The following example includes objects larger than 100 mebibytes.

filters:
  size:
    greaterThan: 100MiB

Combining numeric filters

You can combine multiple operators to specify ranges. An object must satisfy all specified conditions to match.

The following example includes objects between 10 MiB and 1 GiB in size.

filters:
  size:
    greaterThan: 10MiB
    lessThan: 1GiB

Name filters

Name filters select objects based on their key (name) using pattern matching. Three matching methods are available, and they are mutually exclusive within a single name filter configuration.

Glob patterns

The match operator uses glob-style pattern matching with wildcards:

* matches any sequence of characters
? matches any single character
[abc] matches any character in the set

The following example includes objects with keys ending in .jpg.

filters:
  name:
    match: "*.jpg"

The following example includes CSV files starting with report- followed by a year in the 2020s decade.

filters:
  name:
    match: "report-202?-*.csv"

Important

The match, contains, and regex filters are mutually exclusive. You can specify only one in a single name filter configuration.

Substring search

The contains operator performs simple substring matching. Objects match if their key contains the specified string anywhere.
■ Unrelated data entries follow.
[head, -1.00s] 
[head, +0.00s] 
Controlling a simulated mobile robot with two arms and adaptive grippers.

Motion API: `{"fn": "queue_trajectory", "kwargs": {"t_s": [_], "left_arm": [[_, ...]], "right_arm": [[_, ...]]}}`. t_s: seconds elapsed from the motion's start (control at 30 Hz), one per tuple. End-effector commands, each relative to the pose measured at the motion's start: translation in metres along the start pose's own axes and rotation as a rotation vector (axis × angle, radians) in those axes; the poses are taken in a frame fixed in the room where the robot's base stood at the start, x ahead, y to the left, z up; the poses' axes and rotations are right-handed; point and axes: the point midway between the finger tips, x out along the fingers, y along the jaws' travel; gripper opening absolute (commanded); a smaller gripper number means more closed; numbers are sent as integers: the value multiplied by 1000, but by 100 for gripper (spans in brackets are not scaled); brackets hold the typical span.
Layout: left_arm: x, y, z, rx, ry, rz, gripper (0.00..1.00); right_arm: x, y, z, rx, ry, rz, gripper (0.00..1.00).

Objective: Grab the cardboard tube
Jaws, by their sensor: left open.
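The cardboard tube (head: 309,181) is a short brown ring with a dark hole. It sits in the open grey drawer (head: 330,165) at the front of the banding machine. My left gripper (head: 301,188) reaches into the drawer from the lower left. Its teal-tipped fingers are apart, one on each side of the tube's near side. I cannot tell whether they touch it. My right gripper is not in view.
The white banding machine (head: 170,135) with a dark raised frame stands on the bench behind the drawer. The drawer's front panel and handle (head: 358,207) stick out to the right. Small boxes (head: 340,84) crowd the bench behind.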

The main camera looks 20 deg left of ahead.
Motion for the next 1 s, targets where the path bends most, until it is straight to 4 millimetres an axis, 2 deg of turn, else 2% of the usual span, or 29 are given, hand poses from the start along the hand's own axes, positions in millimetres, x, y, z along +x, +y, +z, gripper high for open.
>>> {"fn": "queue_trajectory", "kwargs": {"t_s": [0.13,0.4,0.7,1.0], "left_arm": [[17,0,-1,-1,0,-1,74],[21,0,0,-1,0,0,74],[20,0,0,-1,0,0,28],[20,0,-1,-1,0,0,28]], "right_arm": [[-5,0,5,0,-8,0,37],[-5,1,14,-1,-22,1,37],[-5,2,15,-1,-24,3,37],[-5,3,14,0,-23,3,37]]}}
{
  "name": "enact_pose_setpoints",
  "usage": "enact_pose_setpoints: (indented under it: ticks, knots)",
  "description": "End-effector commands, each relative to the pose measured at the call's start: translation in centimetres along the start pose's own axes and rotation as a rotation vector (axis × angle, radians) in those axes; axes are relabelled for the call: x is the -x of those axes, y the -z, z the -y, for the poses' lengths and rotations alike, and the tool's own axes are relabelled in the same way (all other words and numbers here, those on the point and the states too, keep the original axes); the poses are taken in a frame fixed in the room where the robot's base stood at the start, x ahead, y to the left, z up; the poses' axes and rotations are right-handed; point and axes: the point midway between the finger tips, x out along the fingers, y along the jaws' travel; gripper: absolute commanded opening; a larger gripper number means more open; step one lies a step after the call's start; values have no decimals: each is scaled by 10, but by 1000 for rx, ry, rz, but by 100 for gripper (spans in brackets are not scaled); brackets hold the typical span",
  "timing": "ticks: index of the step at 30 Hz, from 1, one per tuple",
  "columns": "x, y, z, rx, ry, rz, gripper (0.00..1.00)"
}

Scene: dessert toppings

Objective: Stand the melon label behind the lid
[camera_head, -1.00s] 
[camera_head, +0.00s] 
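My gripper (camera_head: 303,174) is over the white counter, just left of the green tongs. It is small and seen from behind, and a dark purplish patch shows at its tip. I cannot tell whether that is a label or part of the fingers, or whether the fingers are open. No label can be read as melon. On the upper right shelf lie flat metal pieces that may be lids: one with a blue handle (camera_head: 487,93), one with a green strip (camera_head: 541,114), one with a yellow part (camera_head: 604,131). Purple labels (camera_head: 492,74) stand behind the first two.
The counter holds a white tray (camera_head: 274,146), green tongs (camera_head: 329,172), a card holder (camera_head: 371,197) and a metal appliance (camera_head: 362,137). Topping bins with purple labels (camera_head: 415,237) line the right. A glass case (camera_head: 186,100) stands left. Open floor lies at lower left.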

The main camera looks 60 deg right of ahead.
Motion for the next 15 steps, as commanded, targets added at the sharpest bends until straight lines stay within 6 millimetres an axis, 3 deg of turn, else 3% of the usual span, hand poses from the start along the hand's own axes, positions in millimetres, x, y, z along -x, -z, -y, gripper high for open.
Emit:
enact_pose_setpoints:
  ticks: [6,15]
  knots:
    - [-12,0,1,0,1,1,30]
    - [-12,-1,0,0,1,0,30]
The following example includes objects with archive anywhere in the key.

filters:
  name:
    contains: "archive"

Important

The match, contains, and regex filters are mutually exclusive. You can specify only one in a single name filter configuration.

Regular expressions

The regex operator uses regular expression pattern matching. The regular expression syntax follows the RE2 specification.
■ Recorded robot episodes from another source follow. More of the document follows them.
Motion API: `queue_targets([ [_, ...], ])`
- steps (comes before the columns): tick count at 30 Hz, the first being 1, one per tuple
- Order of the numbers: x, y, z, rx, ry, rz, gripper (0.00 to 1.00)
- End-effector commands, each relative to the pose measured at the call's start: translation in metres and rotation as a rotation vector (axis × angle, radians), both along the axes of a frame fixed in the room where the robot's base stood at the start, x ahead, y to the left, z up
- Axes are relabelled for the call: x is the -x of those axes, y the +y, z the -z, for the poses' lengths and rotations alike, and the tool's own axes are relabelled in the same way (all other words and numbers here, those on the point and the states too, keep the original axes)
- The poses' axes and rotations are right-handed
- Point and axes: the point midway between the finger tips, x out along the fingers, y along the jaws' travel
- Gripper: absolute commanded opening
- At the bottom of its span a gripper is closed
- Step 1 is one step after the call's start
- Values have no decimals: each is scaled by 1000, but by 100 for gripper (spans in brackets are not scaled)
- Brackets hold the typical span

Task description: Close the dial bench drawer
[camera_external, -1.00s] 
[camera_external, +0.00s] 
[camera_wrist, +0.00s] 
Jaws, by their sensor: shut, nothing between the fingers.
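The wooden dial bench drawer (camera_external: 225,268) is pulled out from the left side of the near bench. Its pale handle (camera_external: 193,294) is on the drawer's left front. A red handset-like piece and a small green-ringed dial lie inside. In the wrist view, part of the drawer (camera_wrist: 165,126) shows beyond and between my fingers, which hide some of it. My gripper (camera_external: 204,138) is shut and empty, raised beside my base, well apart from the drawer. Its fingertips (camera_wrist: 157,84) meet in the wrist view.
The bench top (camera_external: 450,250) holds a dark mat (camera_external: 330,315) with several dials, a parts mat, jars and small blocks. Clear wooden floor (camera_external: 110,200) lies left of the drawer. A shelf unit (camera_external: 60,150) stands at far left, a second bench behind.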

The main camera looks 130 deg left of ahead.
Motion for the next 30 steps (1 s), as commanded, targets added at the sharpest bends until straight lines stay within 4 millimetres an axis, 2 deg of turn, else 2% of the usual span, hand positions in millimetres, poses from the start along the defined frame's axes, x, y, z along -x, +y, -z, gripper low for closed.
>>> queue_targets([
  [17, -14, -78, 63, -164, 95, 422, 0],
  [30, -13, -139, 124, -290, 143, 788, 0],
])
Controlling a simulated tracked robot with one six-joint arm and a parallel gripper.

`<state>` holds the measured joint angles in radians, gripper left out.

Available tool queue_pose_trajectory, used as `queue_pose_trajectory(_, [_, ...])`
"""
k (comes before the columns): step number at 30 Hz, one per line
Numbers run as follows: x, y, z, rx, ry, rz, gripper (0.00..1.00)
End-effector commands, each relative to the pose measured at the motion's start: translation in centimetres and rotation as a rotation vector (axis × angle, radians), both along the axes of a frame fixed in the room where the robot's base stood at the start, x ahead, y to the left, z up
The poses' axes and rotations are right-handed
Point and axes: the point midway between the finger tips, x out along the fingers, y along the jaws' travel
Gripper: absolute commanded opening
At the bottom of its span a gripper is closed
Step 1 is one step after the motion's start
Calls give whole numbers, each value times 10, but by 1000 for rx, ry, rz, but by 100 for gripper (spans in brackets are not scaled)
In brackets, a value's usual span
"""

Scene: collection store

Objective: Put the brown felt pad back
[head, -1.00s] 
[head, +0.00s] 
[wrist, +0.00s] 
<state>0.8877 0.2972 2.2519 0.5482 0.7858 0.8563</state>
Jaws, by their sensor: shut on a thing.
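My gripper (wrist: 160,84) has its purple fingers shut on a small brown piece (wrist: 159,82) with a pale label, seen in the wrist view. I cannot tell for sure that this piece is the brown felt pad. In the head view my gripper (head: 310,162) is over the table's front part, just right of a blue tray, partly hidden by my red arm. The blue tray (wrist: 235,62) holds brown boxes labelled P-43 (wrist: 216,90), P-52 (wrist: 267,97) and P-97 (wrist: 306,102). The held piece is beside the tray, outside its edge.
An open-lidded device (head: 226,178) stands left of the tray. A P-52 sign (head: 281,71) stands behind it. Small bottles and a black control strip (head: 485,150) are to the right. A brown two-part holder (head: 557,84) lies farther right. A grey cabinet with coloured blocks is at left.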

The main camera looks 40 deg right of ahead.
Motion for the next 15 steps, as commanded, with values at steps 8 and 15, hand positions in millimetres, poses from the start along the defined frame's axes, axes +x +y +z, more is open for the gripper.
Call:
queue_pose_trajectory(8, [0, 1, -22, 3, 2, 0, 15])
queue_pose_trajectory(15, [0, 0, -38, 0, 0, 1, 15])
The following example includes objects matching the pattern data-YYYY-MM-DD.json.

filters:
  name:
    regex: "^data-\\d{4}-\\d{2}-\\d{2}\\.json$"

Note that backslashes in YAML strings must be escaped, so \d becomes \\d.

Important

The match, contains, and regex filters are mutually exclusive. You can specify only one in a single name filter configuration.

Key-value filters

Key-value filters select objects based on their tags or user metadata. These filters support complex logical combinations.

Logical operators

Key-value filters use arrays of match specifications combined with logical operators:

and - All conditions in the array must be true
or - At least one condition in the array must be true

Each match specification includes a key field and either valueString or valueNum for the value comparison.
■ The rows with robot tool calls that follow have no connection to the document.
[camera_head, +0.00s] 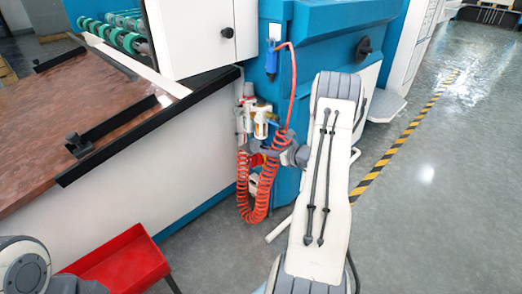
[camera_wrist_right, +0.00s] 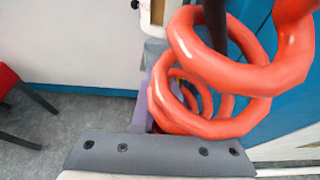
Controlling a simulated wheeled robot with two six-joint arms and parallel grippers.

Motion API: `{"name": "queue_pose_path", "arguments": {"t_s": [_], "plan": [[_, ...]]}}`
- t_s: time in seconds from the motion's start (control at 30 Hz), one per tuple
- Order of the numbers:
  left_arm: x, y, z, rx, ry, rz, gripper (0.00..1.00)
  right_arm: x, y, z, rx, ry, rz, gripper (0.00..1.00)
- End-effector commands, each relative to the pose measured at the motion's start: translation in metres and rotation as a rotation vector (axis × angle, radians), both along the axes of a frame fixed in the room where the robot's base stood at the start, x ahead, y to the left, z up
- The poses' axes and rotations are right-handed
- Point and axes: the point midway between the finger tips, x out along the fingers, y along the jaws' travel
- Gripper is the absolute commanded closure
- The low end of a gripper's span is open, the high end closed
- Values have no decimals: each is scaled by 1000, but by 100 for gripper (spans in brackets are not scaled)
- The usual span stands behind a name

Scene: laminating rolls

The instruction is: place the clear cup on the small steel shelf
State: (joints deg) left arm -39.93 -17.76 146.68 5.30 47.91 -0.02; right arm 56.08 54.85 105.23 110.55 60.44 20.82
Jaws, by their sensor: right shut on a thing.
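My right gripper (camera_head: 262,156) is beside the air fittings at the corner of the blue machine, among red coiled hose. It is shut on something I cannot make out, because the hose and my wrist cover it. In the right wrist view the grey gripper body (camera_wrist_right: 160,155) fills the bottom, and red coils cross in front of the fingers. I cannot clearly pick out the clear cup in either view. I see nothing that is surely the small steel shelf. My left gripper is out of view; only a part of my left arm shows at the lower left.
The red coiled hose (camera_head: 243,190) hangs close around my right gripper. White air fittings (camera_head: 262,122) are just above it. A brown table (camera_head: 75,110) with black rails is at left, and a red stool (camera_head: 118,262) is below it. The grey floor (camera_head: 440,190) at right is clear.

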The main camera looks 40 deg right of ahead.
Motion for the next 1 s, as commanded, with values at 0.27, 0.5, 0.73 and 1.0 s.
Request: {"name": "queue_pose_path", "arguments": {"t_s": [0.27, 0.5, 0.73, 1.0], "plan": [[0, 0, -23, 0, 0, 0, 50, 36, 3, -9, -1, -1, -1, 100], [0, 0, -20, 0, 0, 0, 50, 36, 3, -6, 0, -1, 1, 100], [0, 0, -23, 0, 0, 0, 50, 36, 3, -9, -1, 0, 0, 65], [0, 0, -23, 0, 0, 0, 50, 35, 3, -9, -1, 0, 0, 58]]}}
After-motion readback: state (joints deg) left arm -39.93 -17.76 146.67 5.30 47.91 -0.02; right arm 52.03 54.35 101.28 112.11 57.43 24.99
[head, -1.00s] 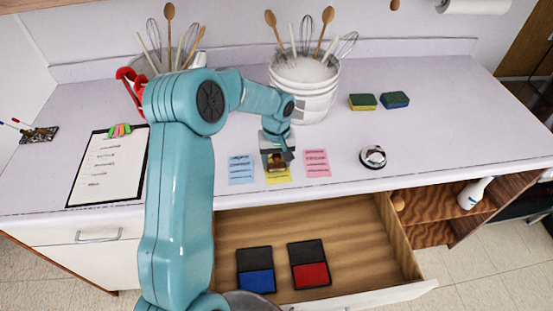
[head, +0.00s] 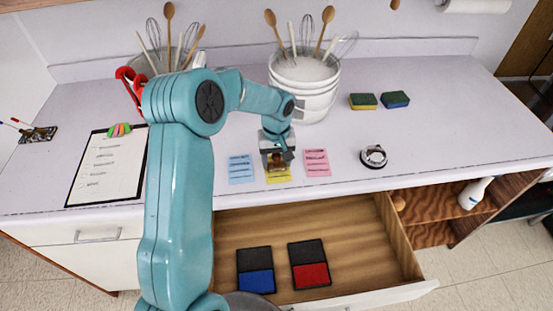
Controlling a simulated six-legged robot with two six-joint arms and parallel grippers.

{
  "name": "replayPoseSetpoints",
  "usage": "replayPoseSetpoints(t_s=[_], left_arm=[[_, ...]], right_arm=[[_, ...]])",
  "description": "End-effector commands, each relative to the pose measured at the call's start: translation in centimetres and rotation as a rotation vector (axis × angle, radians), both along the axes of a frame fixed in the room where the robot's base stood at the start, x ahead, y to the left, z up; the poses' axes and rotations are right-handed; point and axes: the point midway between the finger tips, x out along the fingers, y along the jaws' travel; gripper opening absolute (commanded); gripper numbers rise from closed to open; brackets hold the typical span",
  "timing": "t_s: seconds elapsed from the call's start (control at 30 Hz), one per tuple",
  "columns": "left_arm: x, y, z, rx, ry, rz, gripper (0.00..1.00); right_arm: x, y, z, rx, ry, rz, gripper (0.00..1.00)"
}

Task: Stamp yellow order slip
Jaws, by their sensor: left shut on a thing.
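The yellow order slip (head: 279,177) lies on the counter between a blue slip (head: 241,169) and a pink slip (head: 317,163). My left gripper (head: 277,158) is over the slip and shut on a small brown stamp (head: 277,162). The gripper and stamp hide the slip's upper part. I cannot tell whether the stamp's underside touches the paper. A blue ink pad (head: 257,282) and a red ink pad (head: 311,275) lie open in the drawer. My right gripper is not in view.
The open drawer (head: 350,225) juts out in front of the counter. A service bell (head: 374,157) stands to the right, a clipboard (head: 107,178) to the left. White buckets of utensils (head: 305,90) and two sponges (head: 363,101) are behind.

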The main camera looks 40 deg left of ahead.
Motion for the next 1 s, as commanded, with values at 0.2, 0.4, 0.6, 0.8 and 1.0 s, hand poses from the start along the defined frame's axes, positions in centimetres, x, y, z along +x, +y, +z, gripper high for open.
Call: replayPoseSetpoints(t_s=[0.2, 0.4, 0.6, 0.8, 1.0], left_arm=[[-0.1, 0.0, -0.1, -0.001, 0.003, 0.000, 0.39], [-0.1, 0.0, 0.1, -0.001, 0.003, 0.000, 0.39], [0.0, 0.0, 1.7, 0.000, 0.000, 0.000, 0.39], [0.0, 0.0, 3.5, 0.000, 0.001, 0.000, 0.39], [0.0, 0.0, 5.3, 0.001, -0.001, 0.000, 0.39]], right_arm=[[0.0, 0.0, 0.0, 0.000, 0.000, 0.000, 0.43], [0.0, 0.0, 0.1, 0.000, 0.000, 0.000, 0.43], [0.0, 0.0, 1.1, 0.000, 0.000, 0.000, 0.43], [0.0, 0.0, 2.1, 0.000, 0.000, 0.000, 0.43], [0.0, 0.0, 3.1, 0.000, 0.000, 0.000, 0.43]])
The following example includes objects that have both an environment tag equal to production and a department tag containing engineering.

filters:
  tags:
    and:
      - key: environment
        valueString:
          match: "production"
      - key: department
        valueString:
          contains: "engineering"

String value matching

The valueString operator matches tag or metadata values using the same methods as name filters:

match - Glob-style pattern matching
contains - Substring search
regex - Regular expression matching

The following example includes objects where the project tag starts with ares-.

filters:
  tags:
    and:
      - key: project
        valueString:
          match: "ares-*"

Numeric value matching

The valueNum operator matches numeric tag or metadata values using the same comparison operators as numeric filters:

lessThan - Value is less than the specified number
greaterThan - Value is greater than the specified number
equalTo - Value equals the specified number

The following example includes objects where the x-amz-meta-priority user metadata value is 6 or more.

filters:
  userMetadata:
    and:
      - key: x-amz-meta-priority
        valueNum:
          greaterThan: 5

Complex combinations

You can combine multiple conditions and nest logical operators to create sophisticated filters.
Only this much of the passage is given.